I used to absolutely love youtube. It was such a fun, simple, efficient, user-friendly website. But Google just couldn’t leave well enough alone and bit by bit they’ve turned the site into a cluttered, spam-filled clusterf*ck. It seems like youtube only exists so that Google can force people sign up for Google + pages that no one will actually use. Have you looked at a youtube channel page lately? The new designs are ugly, boring and confusing. I just don’t understand what that company is doing to that site. It seems like they take one step forward and then they take two steps back. Case in Point: Last year Google “confiscated” billions of fake views that big name media companies had purchased so that their videos and channels would seem more popular. I thought this was a great move since fake views, likes and comments have really ruined Youtube’s social credibility. But for some reason, Google just made some changes that will make it harder for users to spot fake youtube views.
In 2009, Youtube added “insight data” options to every video on the site. Unless you turned off the “statistics” option, viewers could see lots of information about where your views came from. Here’s a screen shot of what that used to look like.
Those stats came from a video that was created by a spammer who was trying to get people to sign up for some get-rich-quick scheme. Most of the views on his video were almost certainly purchased.
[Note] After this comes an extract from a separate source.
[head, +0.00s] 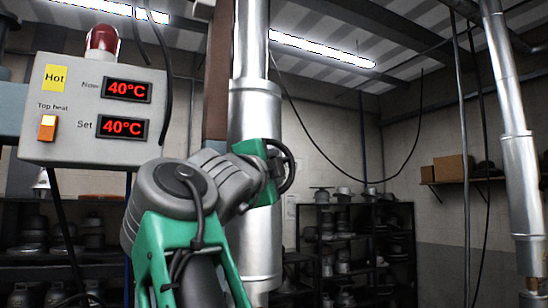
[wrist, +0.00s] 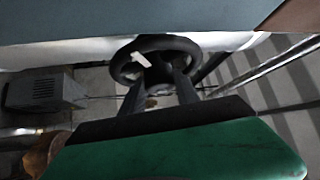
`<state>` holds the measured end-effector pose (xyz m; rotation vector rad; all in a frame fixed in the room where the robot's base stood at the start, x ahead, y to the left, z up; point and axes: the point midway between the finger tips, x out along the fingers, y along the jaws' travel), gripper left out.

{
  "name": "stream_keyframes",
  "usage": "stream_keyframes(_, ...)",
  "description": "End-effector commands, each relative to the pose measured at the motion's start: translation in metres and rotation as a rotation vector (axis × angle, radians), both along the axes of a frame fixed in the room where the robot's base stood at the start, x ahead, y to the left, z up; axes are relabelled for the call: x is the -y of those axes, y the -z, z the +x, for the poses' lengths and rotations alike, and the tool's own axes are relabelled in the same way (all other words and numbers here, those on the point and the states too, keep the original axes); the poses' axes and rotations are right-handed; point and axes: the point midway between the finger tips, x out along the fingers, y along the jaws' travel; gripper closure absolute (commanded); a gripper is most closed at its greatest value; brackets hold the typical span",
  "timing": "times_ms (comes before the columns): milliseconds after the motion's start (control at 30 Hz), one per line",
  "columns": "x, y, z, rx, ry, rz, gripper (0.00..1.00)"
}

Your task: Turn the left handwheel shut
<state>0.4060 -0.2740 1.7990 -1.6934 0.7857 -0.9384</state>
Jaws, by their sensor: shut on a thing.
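A black handwheel (head: 293,167) stands in front of the large silver pipe in the head view, seen nearly edge-on. It is the only handwheel in view. In the wrist view the handwheel (wrist: 157,42) is a dark ring with a short white mark by its hub. My gripper (head: 270,164), with its green body, is right at the wheel. In the wrist view the two dark fingers of my gripper (wrist: 159,80) reach onto the near part of the wheel and are shut on it. The exact contact at the fingertips is hard to make out.
A grey control box (head: 90,110) at the left has a lit orange switch (head: 47,127), a yellow "Hot" label and two displays reading 40°C. A red lamp (head: 102,42) tops it. The silver pipe (head: 255,110) rises close behind my arm. Shelves (head: 355,205) with hat forms stand behind.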

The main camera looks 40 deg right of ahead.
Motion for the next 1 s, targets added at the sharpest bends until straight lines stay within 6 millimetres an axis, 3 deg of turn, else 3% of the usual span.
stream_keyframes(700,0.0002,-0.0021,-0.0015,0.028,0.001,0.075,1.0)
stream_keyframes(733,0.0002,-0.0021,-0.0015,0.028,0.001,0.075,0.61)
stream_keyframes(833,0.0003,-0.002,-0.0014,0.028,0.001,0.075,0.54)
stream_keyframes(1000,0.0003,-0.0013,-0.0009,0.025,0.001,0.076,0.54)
If you buy phony youtube views, you’re not actually getting real “views.” Instead your paying for hits on your video that have been disguised as views. After Youtube started the Insight program, view-sellers had to start covering their tracks by routing those hits through plausible referral sites like facebook and Twitter. It seems that the easiest way to cover the source of fake views is to make it seem like the views came from a “mobile device.” According to these stats, more than 1.5 million people watched this spammer’s video from a mobile device. A ridiculously high number of views from a mobile device was a huge red flag and it almost always meant that all of those “mobile device” views were fake. As I said, you could turn these public stats off but if you did, that would also be a red flag since it meant you had something to hide.
So as I explained in my post, How to Spot Fake Youtube Views, it was sort of easy to tell which members were buying phony views. But for reasons that defy explanation, Google has removed some of the Insight Data options. The public no longer gets to see where a video’s views came from. Scroll up and look at that screen shot I posted. All that stuff about Views from a Mobile Device and Views from Facebook are gone.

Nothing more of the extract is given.